The ECB and the Bank of Japan will likely find ways to increase their QE programs, which should help the markets as detailed above. However, if they do not, or if traders believe that they are starting to give up, then expect sell offs like in the bond charts above.

The same will be true if and when central banks ever really start to raise rates. In either case, our current portfolio will work well with some miner (the pun was intentional) adjustments.

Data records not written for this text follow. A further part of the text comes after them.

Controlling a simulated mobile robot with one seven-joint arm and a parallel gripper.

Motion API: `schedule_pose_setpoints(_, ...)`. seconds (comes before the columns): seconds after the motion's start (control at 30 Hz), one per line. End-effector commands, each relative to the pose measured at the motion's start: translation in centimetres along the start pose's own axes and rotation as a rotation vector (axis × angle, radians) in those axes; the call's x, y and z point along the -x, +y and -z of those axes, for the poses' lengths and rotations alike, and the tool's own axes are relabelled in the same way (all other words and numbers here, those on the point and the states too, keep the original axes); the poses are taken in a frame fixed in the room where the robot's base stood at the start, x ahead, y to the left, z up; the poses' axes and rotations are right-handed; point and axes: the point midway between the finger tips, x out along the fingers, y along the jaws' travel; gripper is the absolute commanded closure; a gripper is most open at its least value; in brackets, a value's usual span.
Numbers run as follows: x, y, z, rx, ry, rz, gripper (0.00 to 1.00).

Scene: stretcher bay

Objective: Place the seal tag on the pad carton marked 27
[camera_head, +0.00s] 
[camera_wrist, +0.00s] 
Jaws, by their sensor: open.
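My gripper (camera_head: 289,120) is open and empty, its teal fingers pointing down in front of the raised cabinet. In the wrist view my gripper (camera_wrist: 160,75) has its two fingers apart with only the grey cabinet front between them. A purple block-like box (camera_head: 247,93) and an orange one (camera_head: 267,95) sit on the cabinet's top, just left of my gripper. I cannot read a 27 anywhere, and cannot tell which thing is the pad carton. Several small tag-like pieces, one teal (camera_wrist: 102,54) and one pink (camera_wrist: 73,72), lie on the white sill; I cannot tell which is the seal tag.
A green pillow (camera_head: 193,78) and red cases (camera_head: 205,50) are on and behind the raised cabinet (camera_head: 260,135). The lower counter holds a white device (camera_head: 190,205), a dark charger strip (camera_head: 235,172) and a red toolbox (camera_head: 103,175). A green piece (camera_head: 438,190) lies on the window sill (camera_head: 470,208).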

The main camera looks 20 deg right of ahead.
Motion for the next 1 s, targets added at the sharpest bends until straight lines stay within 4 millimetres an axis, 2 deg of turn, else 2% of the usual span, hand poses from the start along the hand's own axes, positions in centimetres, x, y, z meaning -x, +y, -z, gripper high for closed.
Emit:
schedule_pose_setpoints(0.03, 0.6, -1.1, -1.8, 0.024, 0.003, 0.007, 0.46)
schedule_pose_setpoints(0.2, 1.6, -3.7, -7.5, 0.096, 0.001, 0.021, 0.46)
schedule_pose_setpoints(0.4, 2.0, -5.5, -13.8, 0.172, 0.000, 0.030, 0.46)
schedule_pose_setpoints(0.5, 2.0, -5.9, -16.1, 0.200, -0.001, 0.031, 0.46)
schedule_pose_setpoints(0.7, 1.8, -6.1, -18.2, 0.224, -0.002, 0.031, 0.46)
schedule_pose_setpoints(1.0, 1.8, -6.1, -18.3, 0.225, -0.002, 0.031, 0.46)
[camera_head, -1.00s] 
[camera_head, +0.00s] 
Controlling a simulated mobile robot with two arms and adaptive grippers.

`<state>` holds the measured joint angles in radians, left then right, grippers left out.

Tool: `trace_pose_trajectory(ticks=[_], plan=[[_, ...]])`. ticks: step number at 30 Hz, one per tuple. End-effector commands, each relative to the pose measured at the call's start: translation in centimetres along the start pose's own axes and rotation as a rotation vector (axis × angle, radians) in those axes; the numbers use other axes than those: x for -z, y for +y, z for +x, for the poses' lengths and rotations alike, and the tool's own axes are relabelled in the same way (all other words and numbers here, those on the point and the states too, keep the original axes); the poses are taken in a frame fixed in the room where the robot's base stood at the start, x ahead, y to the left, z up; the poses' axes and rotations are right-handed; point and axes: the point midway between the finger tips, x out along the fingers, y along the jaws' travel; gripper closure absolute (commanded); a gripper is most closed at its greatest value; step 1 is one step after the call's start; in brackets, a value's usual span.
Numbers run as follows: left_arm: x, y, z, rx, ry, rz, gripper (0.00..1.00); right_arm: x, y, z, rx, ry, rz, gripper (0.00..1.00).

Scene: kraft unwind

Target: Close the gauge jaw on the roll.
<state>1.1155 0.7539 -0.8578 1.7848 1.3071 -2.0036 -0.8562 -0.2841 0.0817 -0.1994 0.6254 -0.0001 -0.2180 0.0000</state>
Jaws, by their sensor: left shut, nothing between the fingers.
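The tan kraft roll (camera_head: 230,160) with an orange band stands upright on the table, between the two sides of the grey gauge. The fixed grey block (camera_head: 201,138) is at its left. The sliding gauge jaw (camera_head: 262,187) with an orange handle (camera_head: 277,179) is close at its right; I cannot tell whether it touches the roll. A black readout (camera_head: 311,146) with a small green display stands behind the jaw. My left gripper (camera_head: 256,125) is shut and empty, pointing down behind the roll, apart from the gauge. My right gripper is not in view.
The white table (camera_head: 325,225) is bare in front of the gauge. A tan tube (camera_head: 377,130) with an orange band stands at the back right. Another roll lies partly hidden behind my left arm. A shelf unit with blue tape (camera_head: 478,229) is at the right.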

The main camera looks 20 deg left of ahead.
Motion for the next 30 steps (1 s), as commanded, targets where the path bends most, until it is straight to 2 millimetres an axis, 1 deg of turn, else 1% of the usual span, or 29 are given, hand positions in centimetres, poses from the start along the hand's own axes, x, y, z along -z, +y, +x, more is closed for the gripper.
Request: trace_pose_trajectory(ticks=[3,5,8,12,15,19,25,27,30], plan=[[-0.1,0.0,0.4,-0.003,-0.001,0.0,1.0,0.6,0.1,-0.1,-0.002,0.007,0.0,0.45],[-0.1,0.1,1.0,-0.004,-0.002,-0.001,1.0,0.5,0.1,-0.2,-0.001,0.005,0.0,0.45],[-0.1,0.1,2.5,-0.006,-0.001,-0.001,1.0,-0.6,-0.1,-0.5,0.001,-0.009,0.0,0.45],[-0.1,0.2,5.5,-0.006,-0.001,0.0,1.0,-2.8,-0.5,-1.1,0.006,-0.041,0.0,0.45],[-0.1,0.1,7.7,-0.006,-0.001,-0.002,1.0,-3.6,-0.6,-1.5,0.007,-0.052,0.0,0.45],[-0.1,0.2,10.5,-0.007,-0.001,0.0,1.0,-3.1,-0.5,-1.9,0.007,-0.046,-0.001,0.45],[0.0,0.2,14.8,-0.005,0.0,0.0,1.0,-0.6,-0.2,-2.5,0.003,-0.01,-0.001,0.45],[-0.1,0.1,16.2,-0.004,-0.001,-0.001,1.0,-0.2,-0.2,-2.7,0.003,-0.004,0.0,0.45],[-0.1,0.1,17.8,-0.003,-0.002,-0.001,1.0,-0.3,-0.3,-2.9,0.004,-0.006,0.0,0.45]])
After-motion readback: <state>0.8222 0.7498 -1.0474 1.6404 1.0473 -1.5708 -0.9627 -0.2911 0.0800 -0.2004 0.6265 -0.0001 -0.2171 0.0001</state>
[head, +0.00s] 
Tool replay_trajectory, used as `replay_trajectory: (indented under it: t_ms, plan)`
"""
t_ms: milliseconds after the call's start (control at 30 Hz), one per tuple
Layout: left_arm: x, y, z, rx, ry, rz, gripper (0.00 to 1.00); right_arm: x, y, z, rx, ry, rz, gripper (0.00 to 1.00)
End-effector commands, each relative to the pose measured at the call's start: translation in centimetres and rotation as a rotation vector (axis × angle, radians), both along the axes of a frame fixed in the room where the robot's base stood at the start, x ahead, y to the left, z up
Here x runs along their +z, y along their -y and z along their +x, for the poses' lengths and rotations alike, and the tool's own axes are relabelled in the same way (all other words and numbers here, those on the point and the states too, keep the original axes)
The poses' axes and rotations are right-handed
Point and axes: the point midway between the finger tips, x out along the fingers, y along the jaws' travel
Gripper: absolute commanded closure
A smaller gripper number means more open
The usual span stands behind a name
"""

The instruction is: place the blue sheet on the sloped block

Because of the short durations, if rates rise we will still be earning a return and as individual securities mature we can roll them into ever higher rates. The stocks will likely lose money, but increased hedging positions should insulate this to a large degree. Cash is always a good thing is a weak market and when prices become too extreme on the downside – as they always do – we will have plenty of capital to start buying attractive businesses as bargain prices.

The Bottom Line…

Our goal is to grow clients’ capital when we can do it within reasonable risk parameters and to protect it when we can’t. The key is twofold: 1) patience; and 2) stick with investment rules that haven proven successful over many years. In preparing for the various upcoming events, discretion is the better part of valor and advanced planning critical.

Given the high correlation of differing assets and the greater volatility being experienced, a more defensive, risk-averse mentality is in order and is likely to be the best idea until fundamentals are back in control.